## Requirements
Pick out the lines below that contain the string "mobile" and copy them all.

[Entries from a robot dataset]

[start]

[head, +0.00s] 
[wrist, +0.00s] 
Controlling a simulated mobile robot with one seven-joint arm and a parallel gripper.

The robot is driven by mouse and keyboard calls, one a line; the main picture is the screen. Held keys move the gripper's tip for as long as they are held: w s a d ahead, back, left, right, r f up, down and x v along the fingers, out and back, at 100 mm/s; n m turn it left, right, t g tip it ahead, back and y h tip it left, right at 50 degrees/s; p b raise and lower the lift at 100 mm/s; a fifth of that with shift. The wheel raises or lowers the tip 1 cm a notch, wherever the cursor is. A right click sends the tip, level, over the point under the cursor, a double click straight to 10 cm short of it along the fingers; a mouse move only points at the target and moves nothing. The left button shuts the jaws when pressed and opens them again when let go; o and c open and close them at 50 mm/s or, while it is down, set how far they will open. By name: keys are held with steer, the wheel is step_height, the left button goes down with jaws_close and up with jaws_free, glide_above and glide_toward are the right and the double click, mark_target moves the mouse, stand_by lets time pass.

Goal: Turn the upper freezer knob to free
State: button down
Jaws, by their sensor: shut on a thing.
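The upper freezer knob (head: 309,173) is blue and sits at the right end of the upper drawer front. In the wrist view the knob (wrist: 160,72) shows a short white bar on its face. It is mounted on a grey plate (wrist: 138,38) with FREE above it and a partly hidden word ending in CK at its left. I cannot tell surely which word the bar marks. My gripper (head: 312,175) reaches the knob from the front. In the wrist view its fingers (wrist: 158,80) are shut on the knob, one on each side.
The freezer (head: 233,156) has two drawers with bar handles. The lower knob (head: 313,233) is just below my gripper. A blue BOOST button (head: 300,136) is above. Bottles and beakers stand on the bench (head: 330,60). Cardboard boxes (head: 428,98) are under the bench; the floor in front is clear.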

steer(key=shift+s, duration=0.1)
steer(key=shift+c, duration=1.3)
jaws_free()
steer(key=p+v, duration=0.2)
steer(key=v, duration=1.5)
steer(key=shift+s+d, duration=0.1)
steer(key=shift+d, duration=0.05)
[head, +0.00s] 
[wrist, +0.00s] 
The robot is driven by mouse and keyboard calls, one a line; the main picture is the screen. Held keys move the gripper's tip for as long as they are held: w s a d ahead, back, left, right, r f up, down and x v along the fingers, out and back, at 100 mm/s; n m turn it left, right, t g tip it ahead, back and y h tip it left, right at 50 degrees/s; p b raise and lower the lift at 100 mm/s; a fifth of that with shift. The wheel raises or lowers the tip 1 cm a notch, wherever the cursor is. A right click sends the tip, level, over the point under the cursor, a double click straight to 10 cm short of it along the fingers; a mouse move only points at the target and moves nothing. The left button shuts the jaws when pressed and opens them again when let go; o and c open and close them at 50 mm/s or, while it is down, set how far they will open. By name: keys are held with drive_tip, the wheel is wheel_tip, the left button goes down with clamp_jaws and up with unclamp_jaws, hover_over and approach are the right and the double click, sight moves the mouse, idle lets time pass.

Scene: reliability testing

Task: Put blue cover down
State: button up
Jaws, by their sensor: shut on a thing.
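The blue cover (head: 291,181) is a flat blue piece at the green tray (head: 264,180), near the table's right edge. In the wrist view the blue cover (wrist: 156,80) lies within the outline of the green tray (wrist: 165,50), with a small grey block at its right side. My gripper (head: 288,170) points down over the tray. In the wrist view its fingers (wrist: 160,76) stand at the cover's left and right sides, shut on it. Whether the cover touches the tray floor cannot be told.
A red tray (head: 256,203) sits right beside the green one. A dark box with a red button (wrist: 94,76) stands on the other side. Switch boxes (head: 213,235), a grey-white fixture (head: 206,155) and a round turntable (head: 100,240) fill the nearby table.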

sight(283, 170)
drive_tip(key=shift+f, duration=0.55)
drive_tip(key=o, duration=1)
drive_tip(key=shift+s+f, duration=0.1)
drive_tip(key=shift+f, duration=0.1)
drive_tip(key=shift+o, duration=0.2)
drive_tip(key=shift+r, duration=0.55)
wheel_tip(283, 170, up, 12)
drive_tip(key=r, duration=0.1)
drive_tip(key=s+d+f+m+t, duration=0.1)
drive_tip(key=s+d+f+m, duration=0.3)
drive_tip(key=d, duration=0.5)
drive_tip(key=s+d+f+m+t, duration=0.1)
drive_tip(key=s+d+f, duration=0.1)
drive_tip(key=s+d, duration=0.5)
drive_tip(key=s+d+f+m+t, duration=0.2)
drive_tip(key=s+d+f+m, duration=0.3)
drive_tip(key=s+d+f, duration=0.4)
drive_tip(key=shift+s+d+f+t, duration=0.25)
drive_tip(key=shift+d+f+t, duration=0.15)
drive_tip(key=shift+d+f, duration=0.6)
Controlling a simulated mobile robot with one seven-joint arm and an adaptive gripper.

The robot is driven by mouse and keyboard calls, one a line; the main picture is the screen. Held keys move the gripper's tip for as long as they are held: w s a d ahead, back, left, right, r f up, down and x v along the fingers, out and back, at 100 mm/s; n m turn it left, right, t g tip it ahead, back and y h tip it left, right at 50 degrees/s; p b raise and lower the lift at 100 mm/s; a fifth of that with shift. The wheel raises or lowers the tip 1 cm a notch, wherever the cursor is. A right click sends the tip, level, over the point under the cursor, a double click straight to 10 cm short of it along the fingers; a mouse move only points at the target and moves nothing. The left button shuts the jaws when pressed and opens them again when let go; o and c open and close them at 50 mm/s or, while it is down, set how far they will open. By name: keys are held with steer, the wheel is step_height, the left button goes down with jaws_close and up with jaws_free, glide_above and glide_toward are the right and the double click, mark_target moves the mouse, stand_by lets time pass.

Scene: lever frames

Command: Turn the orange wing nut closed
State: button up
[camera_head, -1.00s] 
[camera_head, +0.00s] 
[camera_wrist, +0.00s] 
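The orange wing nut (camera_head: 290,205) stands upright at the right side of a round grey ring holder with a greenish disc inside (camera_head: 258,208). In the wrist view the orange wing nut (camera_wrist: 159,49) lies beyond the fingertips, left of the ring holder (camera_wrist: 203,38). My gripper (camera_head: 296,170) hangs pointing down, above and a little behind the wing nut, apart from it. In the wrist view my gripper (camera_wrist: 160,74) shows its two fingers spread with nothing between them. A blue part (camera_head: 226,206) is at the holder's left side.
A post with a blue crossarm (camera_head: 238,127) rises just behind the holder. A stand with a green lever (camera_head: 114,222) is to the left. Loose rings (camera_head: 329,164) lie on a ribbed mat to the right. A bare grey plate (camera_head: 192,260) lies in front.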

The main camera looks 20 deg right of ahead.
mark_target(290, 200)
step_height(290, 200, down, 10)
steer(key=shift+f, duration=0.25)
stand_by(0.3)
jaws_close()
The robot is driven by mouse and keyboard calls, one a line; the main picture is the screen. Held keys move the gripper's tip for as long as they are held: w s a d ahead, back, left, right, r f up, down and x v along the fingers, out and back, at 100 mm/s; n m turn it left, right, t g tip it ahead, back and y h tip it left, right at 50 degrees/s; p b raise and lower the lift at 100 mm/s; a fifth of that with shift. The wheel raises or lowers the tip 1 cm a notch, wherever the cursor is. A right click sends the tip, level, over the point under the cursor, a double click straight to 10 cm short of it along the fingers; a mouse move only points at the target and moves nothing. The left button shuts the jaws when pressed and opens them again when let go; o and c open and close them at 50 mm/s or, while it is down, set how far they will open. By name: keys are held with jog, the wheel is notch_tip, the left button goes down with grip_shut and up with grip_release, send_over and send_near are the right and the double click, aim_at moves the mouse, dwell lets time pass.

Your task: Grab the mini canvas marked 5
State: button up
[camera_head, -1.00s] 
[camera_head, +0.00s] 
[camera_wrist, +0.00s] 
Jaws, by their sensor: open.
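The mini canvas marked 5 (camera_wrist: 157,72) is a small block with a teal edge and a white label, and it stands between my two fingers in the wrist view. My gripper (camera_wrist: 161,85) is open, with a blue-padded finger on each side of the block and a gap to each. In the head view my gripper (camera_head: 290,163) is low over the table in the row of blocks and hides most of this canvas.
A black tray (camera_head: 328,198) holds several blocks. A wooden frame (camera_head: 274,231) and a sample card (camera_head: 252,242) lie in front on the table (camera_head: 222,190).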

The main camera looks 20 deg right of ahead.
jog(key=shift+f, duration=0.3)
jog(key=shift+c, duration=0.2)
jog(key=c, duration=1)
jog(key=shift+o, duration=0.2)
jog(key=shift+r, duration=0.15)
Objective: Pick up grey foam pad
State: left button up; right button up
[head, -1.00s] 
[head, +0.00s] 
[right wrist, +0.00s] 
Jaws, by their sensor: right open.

[end]

## Task result
Controlling a simulated mobile robot with one seven-joint arm and a parallel gripper.
Controlling a simulated mobile robot with one seven-joint arm and an adaptive gripper.

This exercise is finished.